IDC predicts that nearly 97 billion emails, over 40 billion of which will be spam messages, will be sent daily worldwide in 2007.

This resurgence of spam and the increased frequency of being replaced by text messaging, instant messaging and voice over IP (VoIP) calling, especially among younger consumers and workers, will make it more difficult for email to maintain its status as the leading mission-critical electronic communications method.

“Spam volumes are growing faster than expected due to the success of image-based spam in bypassing anti-spam filters and of email sender identity spoofing in getting higher response rates,” said Mark Levitt, program vice-president for IDC’s Collaborative Computing and Enterprise Workplace research.

“Instant messaging, joined by free and low-cost VoIP calling, will result in slower email growth, especially among teens and young adults,” Levitt said.

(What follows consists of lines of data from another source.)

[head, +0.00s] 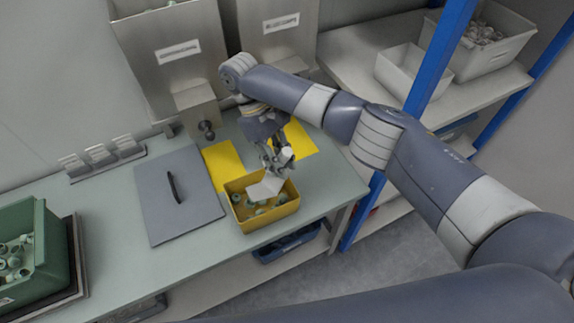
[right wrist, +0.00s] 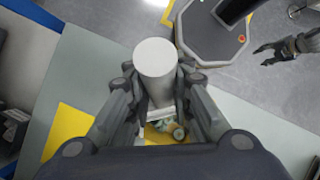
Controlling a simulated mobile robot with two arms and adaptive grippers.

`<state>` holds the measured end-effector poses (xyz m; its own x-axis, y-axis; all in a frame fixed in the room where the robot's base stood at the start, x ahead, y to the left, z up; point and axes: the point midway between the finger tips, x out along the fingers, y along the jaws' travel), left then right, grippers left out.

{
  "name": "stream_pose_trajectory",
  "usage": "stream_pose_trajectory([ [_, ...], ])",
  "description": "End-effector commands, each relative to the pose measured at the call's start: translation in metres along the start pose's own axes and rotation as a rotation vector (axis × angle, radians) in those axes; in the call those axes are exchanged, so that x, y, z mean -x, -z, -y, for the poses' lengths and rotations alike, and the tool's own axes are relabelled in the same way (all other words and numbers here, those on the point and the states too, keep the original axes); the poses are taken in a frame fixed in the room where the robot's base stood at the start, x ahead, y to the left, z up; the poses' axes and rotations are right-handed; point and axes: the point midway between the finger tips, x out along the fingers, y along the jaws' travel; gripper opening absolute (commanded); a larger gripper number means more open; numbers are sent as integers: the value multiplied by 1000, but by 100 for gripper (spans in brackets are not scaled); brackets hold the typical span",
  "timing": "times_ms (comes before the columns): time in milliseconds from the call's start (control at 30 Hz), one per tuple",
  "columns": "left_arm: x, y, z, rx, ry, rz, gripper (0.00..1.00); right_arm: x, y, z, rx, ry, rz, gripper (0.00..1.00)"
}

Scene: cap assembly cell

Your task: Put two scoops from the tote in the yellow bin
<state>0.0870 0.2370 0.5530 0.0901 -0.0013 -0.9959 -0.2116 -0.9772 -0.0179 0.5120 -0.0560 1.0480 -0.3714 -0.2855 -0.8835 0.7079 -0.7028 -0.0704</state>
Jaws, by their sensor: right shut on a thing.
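The yellow bin (head: 262,226) stands on the bench with several pale green and grey caps in it. My right gripper (head: 277,160) is shut on the handle of a white scoop (head: 266,188), which is tilted down into the bin's mouth. In the right wrist view the scoop's pale round handle end (right wrist: 155,58) shows between the fingers, with caps and yellow bin below. The green tote (head: 40,245), at the far left, holds many similar caps. My left gripper (right wrist: 280,48) shows only in the right wrist view, fingers apart and empty, away from the bench.
A grey lid-like panel (head: 178,205) with a black handle lies left of the bin. Yellow mats (head: 224,163) lie behind the bin. Metal hoppers (head: 172,50) stand at the back. A blue-posted shelf (head: 436,60) with white bins (head: 412,70) stands right.

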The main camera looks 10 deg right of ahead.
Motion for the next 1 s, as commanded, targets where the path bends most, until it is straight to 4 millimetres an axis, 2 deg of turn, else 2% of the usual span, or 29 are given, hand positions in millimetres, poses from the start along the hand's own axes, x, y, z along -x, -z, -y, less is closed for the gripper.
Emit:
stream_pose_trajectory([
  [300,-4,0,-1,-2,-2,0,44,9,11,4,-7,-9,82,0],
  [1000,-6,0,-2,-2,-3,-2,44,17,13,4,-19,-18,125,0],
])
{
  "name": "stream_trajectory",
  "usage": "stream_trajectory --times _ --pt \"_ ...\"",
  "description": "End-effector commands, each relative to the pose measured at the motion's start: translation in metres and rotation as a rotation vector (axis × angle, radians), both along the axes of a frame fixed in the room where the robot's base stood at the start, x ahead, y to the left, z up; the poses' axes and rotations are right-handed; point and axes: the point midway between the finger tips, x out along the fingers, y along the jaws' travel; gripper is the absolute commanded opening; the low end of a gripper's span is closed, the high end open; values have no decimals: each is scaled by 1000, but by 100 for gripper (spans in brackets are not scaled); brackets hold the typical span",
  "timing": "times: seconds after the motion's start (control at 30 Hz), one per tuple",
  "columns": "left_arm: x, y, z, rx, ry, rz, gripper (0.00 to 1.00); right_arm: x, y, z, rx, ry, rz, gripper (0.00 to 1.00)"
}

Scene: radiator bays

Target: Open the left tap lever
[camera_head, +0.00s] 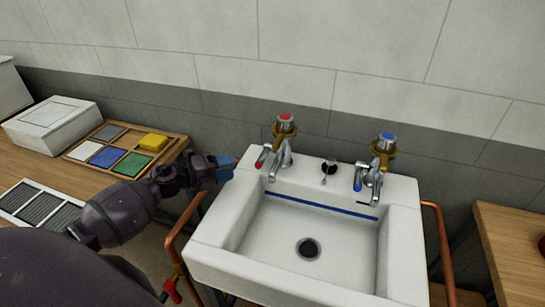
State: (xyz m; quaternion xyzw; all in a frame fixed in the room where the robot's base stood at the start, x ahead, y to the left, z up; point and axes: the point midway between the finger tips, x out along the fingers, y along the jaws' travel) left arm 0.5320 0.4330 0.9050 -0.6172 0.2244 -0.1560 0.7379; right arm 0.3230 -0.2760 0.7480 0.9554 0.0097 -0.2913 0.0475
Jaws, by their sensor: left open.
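The left tap (281,150) stands at the back left of the white sink (210,240). It is chrome with a brass-coloured collar and a red-marked cap (285,119). Its lever (264,155) has a red end and points toward the left front. My left gripper (226,168) is open, with blue fingertips, just left of the sink's back left corner. A gap lies between the fingertips and the red lever end. Nothing shows between the fingers. My right gripper is not in view.
The right tap (377,165) has a blue cap and blue lever end. A copper pipe (172,245) runs beside the sink's left side. A wooden tray (170,155) with coloured squares and a yellow block (153,142) lies behind my left arm. The basin is empty.

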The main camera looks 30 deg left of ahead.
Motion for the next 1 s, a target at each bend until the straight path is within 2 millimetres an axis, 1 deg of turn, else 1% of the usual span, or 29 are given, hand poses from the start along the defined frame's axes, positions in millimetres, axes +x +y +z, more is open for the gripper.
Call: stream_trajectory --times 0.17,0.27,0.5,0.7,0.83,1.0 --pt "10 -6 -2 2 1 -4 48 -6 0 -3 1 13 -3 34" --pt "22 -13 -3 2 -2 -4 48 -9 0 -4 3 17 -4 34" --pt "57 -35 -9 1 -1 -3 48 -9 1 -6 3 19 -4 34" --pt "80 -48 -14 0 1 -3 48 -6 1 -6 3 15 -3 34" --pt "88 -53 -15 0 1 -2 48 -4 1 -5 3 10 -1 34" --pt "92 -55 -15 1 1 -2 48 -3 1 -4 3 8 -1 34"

IDC estimates that the size of business email volumes sent annually worldwide in 2007 will approach five exabytes, nearly doubling the amount over the past two years.

One exabyte is equal to 1,000 petabytes. A thousand petabytes adds up to one million terabytes, otherwise 1bn gigabytes of data.

IDC said that email providers will need to deploy multiple layers of commercial anti-spam software, appliances and services as well as provide equal access to email from desktop and wireless devices with Ajax and push email.